◆ Your instructions: Give only the number of lines in these records that contain the word "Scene".
## Start Items
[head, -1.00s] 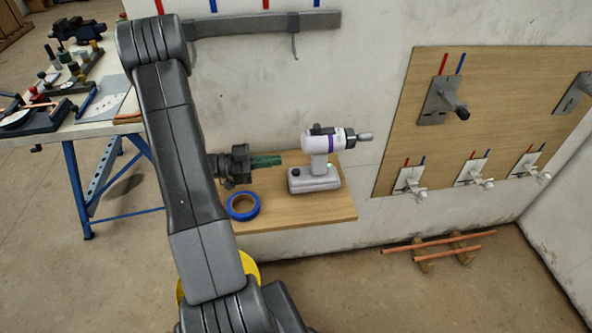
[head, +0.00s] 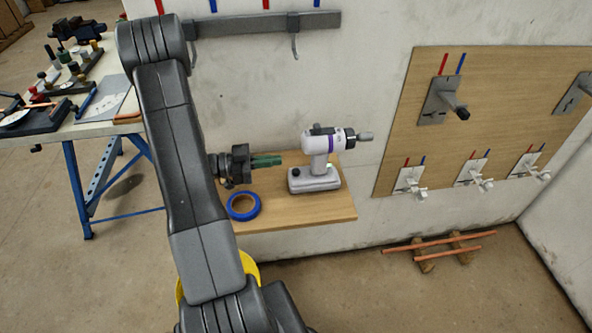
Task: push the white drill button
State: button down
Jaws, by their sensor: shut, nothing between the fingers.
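A white drill (head: 318,142) with a purple band stands upright on its grey-white base (head: 315,179) on a wooden shelf (head: 300,218). Its chuck points right. A small dark round spot, perhaps a button, shows on the left of the base; I cannot make out a white button. My gripper (head: 279,160) is to the left of the drill, its green fingers shut and empty, pointing right towards the handle. A small gap seems to separate the fingertips from the drill, though depth is hard to judge.
A blue tape ring (head: 243,207) lies on the shelf below my gripper. A wall rail (head: 265,23) with hooks is above. A wooden board (head: 490,110) with valves is at right, copper pipes (head: 440,242) on the floor below. A cluttered workbench (head: 100,115) stands at left.

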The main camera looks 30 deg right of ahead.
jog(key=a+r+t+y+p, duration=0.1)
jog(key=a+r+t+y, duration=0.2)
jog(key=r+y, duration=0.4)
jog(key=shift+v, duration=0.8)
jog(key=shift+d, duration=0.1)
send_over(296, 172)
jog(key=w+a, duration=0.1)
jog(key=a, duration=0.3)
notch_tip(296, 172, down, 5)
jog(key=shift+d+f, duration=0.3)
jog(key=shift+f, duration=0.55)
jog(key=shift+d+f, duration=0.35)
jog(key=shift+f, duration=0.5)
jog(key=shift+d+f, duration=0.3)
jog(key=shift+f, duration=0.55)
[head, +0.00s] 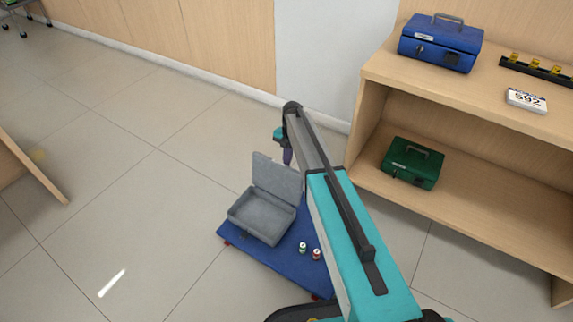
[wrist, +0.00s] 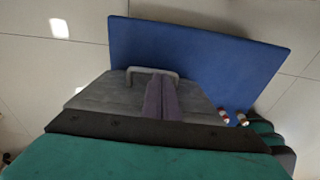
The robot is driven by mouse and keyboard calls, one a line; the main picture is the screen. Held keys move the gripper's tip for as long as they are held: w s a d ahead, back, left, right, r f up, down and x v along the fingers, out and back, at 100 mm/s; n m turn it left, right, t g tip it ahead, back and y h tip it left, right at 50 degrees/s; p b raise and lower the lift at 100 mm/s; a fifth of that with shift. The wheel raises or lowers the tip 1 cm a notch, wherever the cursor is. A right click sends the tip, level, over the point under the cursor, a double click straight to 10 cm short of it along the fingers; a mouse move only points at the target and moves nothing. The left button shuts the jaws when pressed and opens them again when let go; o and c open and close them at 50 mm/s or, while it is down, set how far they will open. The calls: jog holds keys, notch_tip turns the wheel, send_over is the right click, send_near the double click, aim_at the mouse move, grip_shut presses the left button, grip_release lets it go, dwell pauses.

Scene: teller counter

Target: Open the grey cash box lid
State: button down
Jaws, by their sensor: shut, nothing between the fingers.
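The grey cash box (head: 260,217) stands on a blue board, its empty tray showing. Its lid (head: 277,178) is open and stands roughly upright at the box's far side. In the wrist view the lid's outer face (wrist: 105,97) and its handle (wrist: 152,71) show. My gripper (head: 287,158) is at the lid's upper edge, on the far side. Its purple fingers are together and empty in the wrist view (wrist: 161,97), in front of the lid beside the handle. I cannot tell whether they touch the lid.
The blue board (head: 262,262) also carries two small rolls (head: 303,247) (head: 317,254) right of the box. A wooden counter (head: 460,110) at right holds a blue cash box (head: 440,42), a number card (head: 526,99) and a green cash box (head: 412,163).

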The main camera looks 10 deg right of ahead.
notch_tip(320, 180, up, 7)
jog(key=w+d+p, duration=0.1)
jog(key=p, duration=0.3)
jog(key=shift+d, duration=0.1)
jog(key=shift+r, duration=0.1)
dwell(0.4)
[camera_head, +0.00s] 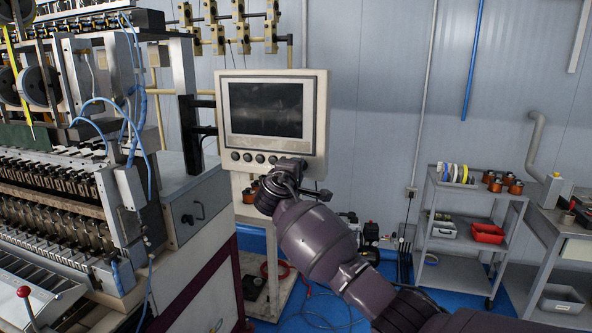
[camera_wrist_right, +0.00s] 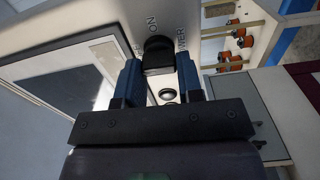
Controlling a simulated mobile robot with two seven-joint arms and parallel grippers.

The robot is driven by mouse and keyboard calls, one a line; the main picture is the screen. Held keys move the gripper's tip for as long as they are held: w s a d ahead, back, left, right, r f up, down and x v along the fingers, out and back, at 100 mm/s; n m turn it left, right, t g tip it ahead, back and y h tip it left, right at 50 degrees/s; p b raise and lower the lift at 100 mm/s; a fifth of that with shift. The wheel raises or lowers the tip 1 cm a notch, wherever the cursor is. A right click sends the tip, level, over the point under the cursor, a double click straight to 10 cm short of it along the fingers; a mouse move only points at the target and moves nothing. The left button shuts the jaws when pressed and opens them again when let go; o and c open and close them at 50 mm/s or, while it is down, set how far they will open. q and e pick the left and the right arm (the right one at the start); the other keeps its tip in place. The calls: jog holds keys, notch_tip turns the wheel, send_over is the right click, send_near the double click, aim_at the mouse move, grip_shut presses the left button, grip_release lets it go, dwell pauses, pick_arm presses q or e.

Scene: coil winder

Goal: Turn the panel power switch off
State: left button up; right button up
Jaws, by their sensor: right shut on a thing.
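The control panel (camera_head: 321,120) is a pale box with a dark screen (camera_head: 265,108) and a row of dark round buttons (camera_head: 248,157) below it. My right arm reaches up to the panel's lower right corner, where its gripper (camera_head: 290,168) hides the switch in the head view. In the right wrist view, the black power switch (camera_wrist_right: 158,52) sits beside printed lettering that includes "POWER". The blue fingers of my right gripper (camera_wrist_right: 160,78) are on both sides of the switch, shut on it. Its exact setting is hard to read. My left gripper is not in view.
A large winding machine (camera_head: 185,215) stands close on the left of the panel. A grey cart (camera_head: 455,198) with spools and a red tray (camera_head: 487,233) stands at the right, beside a workbench (camera_head: 575,248). Cables lie on the blue floor below the panel.

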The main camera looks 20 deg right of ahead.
## End Items
◆ Exercise answer: 2